Ohne detaillierte Daten lässt sich nicht sagen, welche Kunden die besten sind und deshalb einen besonders guten Service erhalten sollen. Als positives Beispiel nennt Analyst Martin den Heizgerätehersteller Vaillant. Dessen Kunden sind Handwerksbetriebe. «Die Firma Vaillant hat eine rigorose Politik in Sachen Akquise ihrer Kunden. Der Hersteller schaut sich jeden Betrieb genau an, und wenn er gewissen Anforderungen nicht entspricht, kommt es auch nicht zu einer Zusammenarbeit.» Auf diese Weise wolle das Unternehmen vermeiden, sich mit unrentablen Kunden zu befassen.
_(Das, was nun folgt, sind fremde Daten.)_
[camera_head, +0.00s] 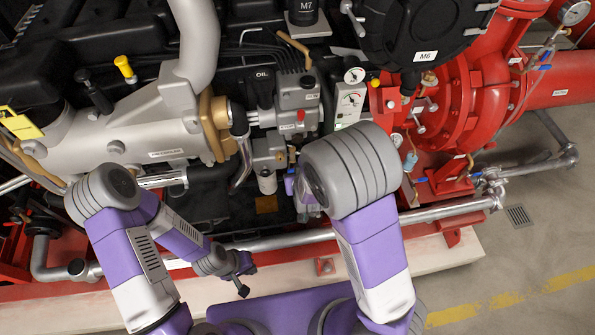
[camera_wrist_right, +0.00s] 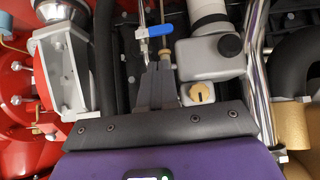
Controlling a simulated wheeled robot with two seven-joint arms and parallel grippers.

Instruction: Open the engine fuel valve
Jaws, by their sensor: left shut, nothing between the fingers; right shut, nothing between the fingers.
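A small valve with a blue lever (camera_wrist_right: 154,30) shows in the right wrist view, at the top centre. Its lever lies crosswise to a thin upright pipe, and no label on it can be read. My right gripper (camera_wrist_right: 157,66) has its dark fingers together, empty, with the tips just below the lever in the picture. I cannot tell whether they touch it. In the head view my right arm largely hides this gripper in front of the engine. My left gripper (camera_head: 242,284) is shut and empty, low in the head view, in front of the pale plinth and apart from the engine.
A silver pipe (camera_head: 285,240) runs along the engine's front above the plinth (camera_head: 445,252). A red pump (camera_head: 460,105) stands at the right. A grey box with a tan cap (camera_wrist_right: 202,93) sits right of my right fingers. Floor at the right is open.

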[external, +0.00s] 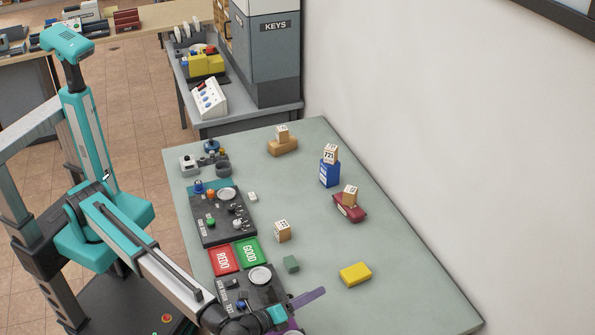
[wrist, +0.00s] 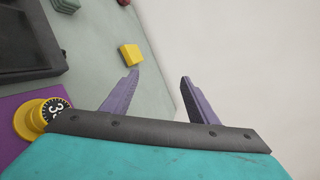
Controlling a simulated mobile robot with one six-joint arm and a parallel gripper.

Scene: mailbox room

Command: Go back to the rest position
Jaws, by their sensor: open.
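My gripper (wrist: 158,88) is open in the wrist view, with its two purple fingers spread apart and nothing between them. In the external view my gripper (external: 306,304) is at the bottom, over the near end of the grey-green table (external: 410,290). A yellow block (external: 355,274) lies on the table to the right of it and a little farther back. The yellow block also shows beyond the fingers in the wrist view (wrist: 131,54). Part of my gripper is cut off by the bottom edge of the external view.
A dark panel (external: 262,296) with a white dish lies beside my gripper. A white wall (external: 450,130) bounds the right side. The table's right front is clear.

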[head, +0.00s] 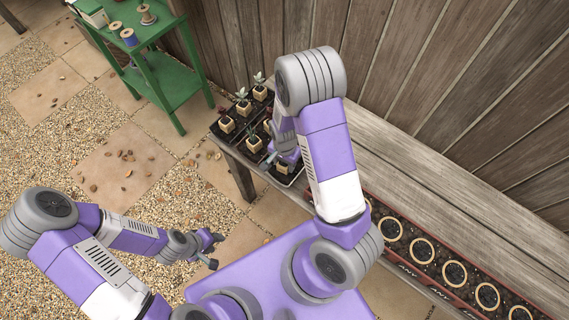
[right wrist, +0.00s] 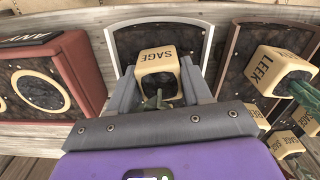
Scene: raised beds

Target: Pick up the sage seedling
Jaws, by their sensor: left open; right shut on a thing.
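The sage seedling (right wrist: 158,58) is a pale cube pot marked SAGE, with a grey-green plant hanging toward my gripper in the right wrist view. My right gripper (right wrist: 158,82) is shut on it, with one grey finger along each side. In the head view my right gripper (head: 284,155) is over the near end of the seedling tray (head: 234,144), partly hidden by my own arm. I cannot tell how far the pot is above the tray. My left gripper (head: 214,251) is open and empty, low on the left, away from the bench.
Other potted seedlings stand in the tray, including a leek (right wrist: 265,70). A reddish planter (head: 410,243) with several rings in dark soil lies along the wooden bench (head: 430,180). A green shelf (head: 165,75) stands at the back left. A plank wall rises behind the bench.

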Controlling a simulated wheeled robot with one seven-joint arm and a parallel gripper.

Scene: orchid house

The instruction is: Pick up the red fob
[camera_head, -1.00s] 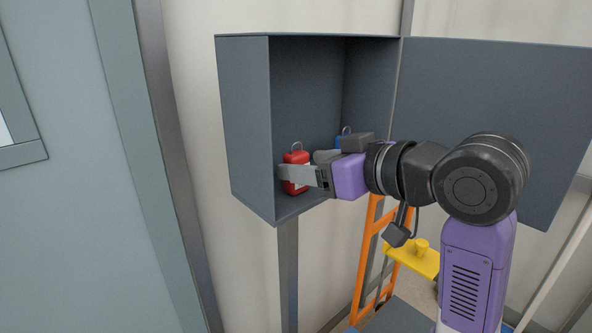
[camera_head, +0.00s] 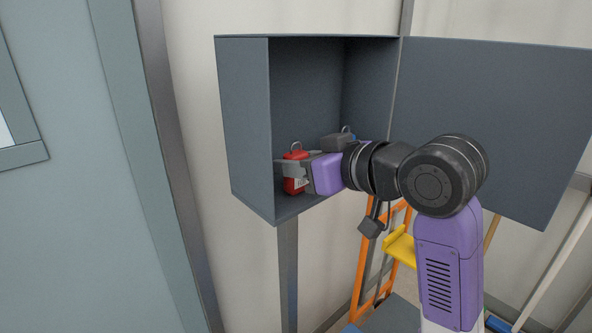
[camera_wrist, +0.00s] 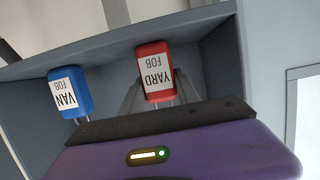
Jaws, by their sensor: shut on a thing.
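The red fob (camera_head: 296,184) is inside the grey wall cabinet (camera_head: 248,130), near its left side and front. Its wire loop points up. In the wrist view the red fob (camera_wrist: 155,66) shows a white label reading "YARD FOB" and sits between my fingers. My gripper (camera_head: 294,167) reaches into the cabinet from the right and is shut on the red fob. Part of the fob is hidden behind a finger. I cannot tell whether the fob still touches the cabinet floor.
A blue fob (camera_wrist: 69,93) labelled "VAN FOB" stands beside the red one, mostly hidden behind my gripper in the head view. The cabinet door (camera_head: 495,130) is open to the right. An orange ladder-like frame (camera_head: 362,262) and a yellow piece (camera_head: 401,249) are below.

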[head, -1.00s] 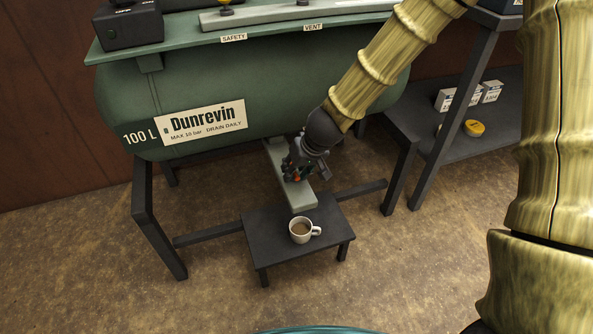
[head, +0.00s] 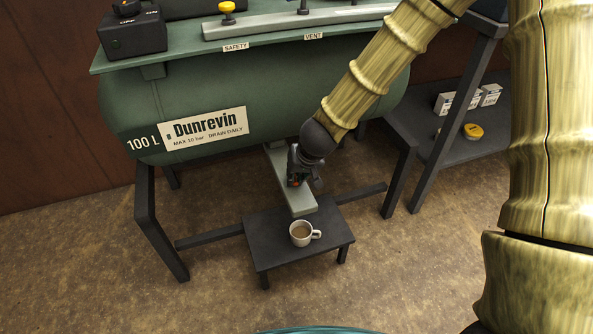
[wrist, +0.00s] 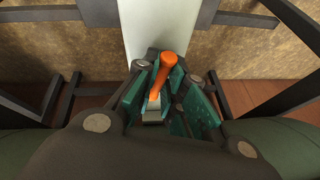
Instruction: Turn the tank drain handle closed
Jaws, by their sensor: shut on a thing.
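The green tank (head: 280,95) marked "Dunrevin" stands on a dark frame. A pale grey-green bar (head: 288,192) extends from under it toward the front. The drain handle (wrist: 162,75), an orange lever, shows between the finger pads in the wrist view; only a speck of orange (head: 295,183) shows in the head view. My gripper (wrist: 168,88) is shut on the handle, with teal pads on both sides of it. In the head view my gripper (head: 298,180) is over the bar, below the tank. The valve body under the handle is mostly hidden by the fingers.
A white mug (head: 301,233) with brown drink stands on a low dark stool (head: 262,240) in front of the bar. Dark frame legs (head: 160,225) flank the space. A side shelf (head: 450,150) holds small boxes and a yellow item.

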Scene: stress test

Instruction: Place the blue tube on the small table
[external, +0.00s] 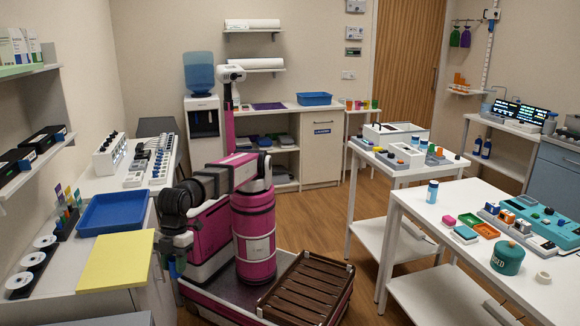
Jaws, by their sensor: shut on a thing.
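My gripper (173,268) hangs at the lower end of my arm, left of my pink body, beside the left white bench. It is small and dark here; it is shut on a small thing whose shape and colour I cannot make out. I cannot clearly pick out the blue tube anywhere. A small white table (410,178) with a lower shelf stands right of centre, with a white box and small coloured items on it. A smaller white stand (348,137) with coloured cups is at the back.
The left bench holds a blue tray (113,213) and a yellow board (117,262). A larger white table (405,203) at the right bears a blue-capped bottle (432,192), a teal jar (507,258) and small trays. Wooden floor (315,215) is clear between my body and the tables.

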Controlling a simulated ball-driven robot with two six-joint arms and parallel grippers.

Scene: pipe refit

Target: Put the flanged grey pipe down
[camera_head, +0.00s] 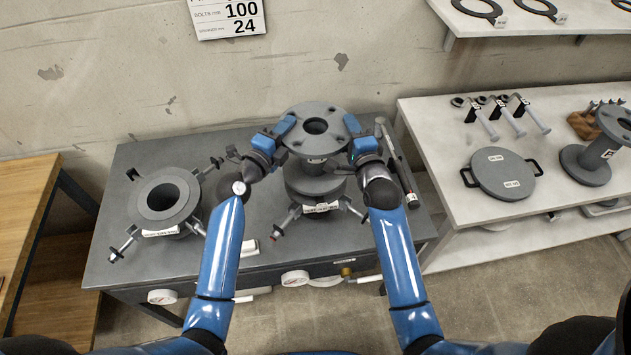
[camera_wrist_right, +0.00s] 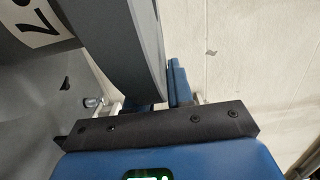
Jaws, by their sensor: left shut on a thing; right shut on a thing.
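The flanged grey pipe (camera_head: 316,122) is upright between my two grippers in the head view, with its round bolt-holed top flange facing up. My left gripper (camera_head: 283,128) is shut on the left side of the flange and my right gripper (camera_head: 352,130) on its right side. Below it is a grey clamp fixture (camera_head: 318,190) with a white label on the dark table; whether the pipe touches it is hidden. In the right wrist view the grey flange (camera_wrist_right: 135,50) stands close beside the blue finger.
A second ring fixture (camera_head: 162,198) stands on the dark table (camera_head: 110,262) at left. A dark tool (camera_head: 397,160) lies at the table's right edge. The white bench at right holds a round lid (camera_head: 503,172), several clamps and another flanged pipe (camera_head: 598,150). A wooden table (camera_head: 25,195) is at far left.

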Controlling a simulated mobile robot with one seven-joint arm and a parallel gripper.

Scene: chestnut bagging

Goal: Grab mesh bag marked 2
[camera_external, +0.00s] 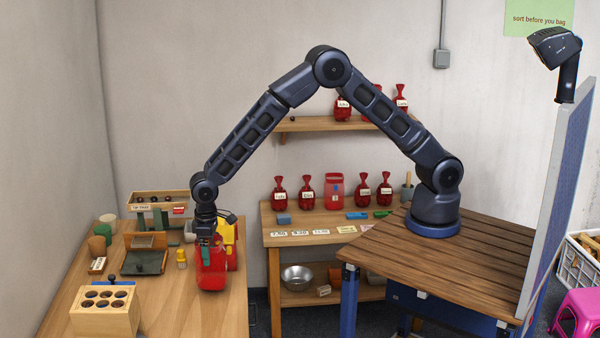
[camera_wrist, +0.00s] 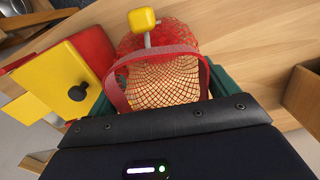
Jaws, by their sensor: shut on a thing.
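A red mesh bag (camera_external: 211,275) is under my gripper (camera_external: 206,248), at the right edge of the left wooden table. It looks upright, with its base at or close to the tabletop. In the wrist view, the bag's open net (camera_wrist: 168,76) and red band (camera_wrist: 158,51) lie between my green fingertips. My gripper is shut on the bag at its top. No number shows on this bag, so I cannot tell its mark. Another red bag (camera_external: 335,192) with a small blue mark stands on the middle bench; its number is too small to read.
A yellow and red device (camera_external: 229,236) stands close beside the bag; a yellow knob (camera_wrist: 142,19) shows by the net. Several tied red bags (camera_external: 280,193) stand on the bench.

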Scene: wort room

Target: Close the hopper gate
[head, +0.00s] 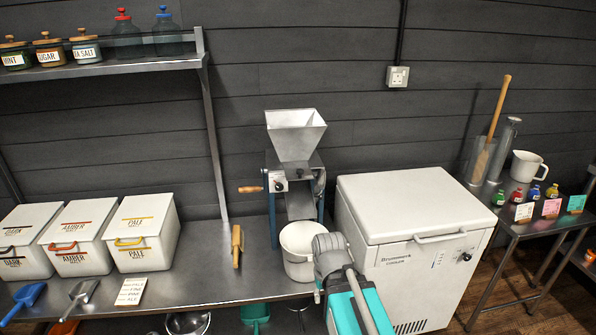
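A grain mill with a flared grey metal hopper (296,138) stands on the steel bench against the wall. Its dark body carries a small pale plate with a dark knob (279,186) below the hopper. A wooden-handled crank (250,189) sticks out to the left. I cannot tell which part is the gate or how it is set. A white bucket (297,262) stands below the mill's chute (299,206). The grey end of my arm is in front of the bucket's right side, lower than the hopper. My gripper's fingertips are hidden, so its opening does not show.
A white cooler (405,215) stands close on the right of the mill. A wooden-handled brush (237,246) is on the bench left of the bucket. Lidded bins (142,232) stand farther left, under a shelf (110,68).
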Vaillant habe erkannt, dass CRM viel mit Umdenken zu tun hat.
Unternehmensberatungen stossen im Mittelstand zwar nicht auf taube Ohren, werden aber von der Realität eingeholt: Firmen dieser Grössenordnung müssen sich genau überlegen, wie viel sie in Beratung, Software und Anpassung ihrer Prozesse investieren können. «Bei einem grossen Konzern kommt es schon mal vor, dass Projekte 100000 Euro teurer werden als ursprünglich geplant. Für den Mittelstand darf das Gesamtvorhaben oft schon nicht mehr kosten», bringt es Stadelmann auf den Punkt.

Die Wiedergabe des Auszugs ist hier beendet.